> **WHAT TO DO**: Quote all of the data that follows exactly as written, skipping the images.

- - - -

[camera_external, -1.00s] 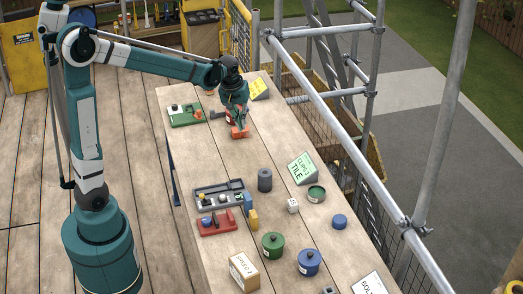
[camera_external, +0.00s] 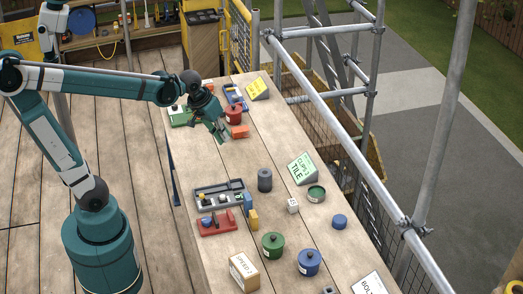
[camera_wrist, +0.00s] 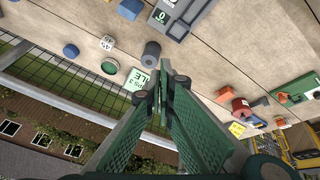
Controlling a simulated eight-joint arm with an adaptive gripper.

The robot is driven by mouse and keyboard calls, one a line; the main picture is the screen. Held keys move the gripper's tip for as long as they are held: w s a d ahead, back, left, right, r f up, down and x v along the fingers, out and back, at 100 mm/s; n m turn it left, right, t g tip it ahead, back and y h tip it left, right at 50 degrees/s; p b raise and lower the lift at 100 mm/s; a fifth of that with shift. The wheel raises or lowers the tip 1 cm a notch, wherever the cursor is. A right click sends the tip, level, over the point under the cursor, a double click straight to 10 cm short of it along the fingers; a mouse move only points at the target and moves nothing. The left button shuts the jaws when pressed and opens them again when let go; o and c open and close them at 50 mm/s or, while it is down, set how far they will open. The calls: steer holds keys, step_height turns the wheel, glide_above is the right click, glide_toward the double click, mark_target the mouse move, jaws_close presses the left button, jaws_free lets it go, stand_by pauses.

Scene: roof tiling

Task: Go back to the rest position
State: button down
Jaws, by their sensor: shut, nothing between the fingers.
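My gripper (camera_external: 223,139) hangs above the far part of the wooden table (camera_external: 220,165), at its left half in the external view. Its fingers are shut with nothing between them. An orange block (camera_external: 239,131) lies on the table just right of the fingertips, apart from them. A red pot (camera_external: 233,115) stands behind the block. In the wrist view the two green fingers (camera_wrist: 164,82) point up the picture and meet at their tips.
A yellow sign (camera_external: 259,89), a blue tray (camera_external: 236,98) and a green tray (camera_external: 182,117) are at the far end. Nearer are a grey tray (camera_external: 205,206), a grey cylinder (camera_external: 265,180), a green pot (camera_external: 273,245) and a blue pot (camera_external: 309,262). Scaffold poles (camera_external: 340,140) run along the right edge.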

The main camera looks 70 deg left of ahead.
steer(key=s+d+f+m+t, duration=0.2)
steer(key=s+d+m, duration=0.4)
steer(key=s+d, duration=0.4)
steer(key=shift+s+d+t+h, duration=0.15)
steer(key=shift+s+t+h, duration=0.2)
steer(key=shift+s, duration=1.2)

- - - -

> **WRITTEN RESPONSE**:
[camera_external, -1.00s] 
[camera_external, +0.00s] 
[camera_wrist, +0.00s] 
Controlling a simulated eight-joint arm with an adaptive gripper.

The robot is driven by mouse and keyboard calls, one a line; the main picture is the screen. Held keys move the gripper's tip for as long as they are held: w s a d ahead, back, left, right, r f up, down and x v along the fingers, out and back, at 100 mm/s; n m turn it left, right, t g tip it ahead, back and y h tip it left, right at 50 degrees/s; p b raise and lower the lift at 100 mm/s; a fifth of that with shift. The wheel raises or lowers the tip 1 cm a notch, wherever the cursor is. A right click sends the tip, level, over the point under the cursor, a double click straight to 10 cm short of it along the fingers; a mouse move only points at the target and moves nothing. The left button shuts the jaws when pressed and opens them again when let go; o and c open and close them at 50 mm/s or, while it is down, set how far they will open. The calls: steer holds keys, step_height turns the wheel, glide_above is the right click, glide_toward the double click, mark_target the mouse move, jaws_close presses the left button, jaws_free lets it go, stand_by pauses.

Scene: roof tiling

Task: Go back to the rest position
State: button down
Jaws, by their sensor: shut, nothing between the fingers.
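My gripper (camera_external: 223,139) hangs above the far part of the wooden table (camera_external: 220,165), at its left half in the external view. Its fingers are shut with nothing between them. An orange block (camera_external: 239,131) lies on the table just right of the fingertips, apart from them. A red pot (camera_external: 233,115) stands behind the block. In the wrist view the two green fingers (camera_wrist: 164,82) point up the picture and meet at their tips.
A yellow sign (camera_external: 259,89), a blue tray (camera_external: 236,98) and a green tray (camera_external: 182,117) are at the far end. Nearer are a grey tray (camera_external: 205,206), a grey cylinder (camera_external: 265,180), a green pot (camera_external: 273,245) and a blue pot (camera_external: 309,262). Scaffold poles (camera_external: 340,140) run along the right edge.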

The main camera looks 70 deg left of ahead.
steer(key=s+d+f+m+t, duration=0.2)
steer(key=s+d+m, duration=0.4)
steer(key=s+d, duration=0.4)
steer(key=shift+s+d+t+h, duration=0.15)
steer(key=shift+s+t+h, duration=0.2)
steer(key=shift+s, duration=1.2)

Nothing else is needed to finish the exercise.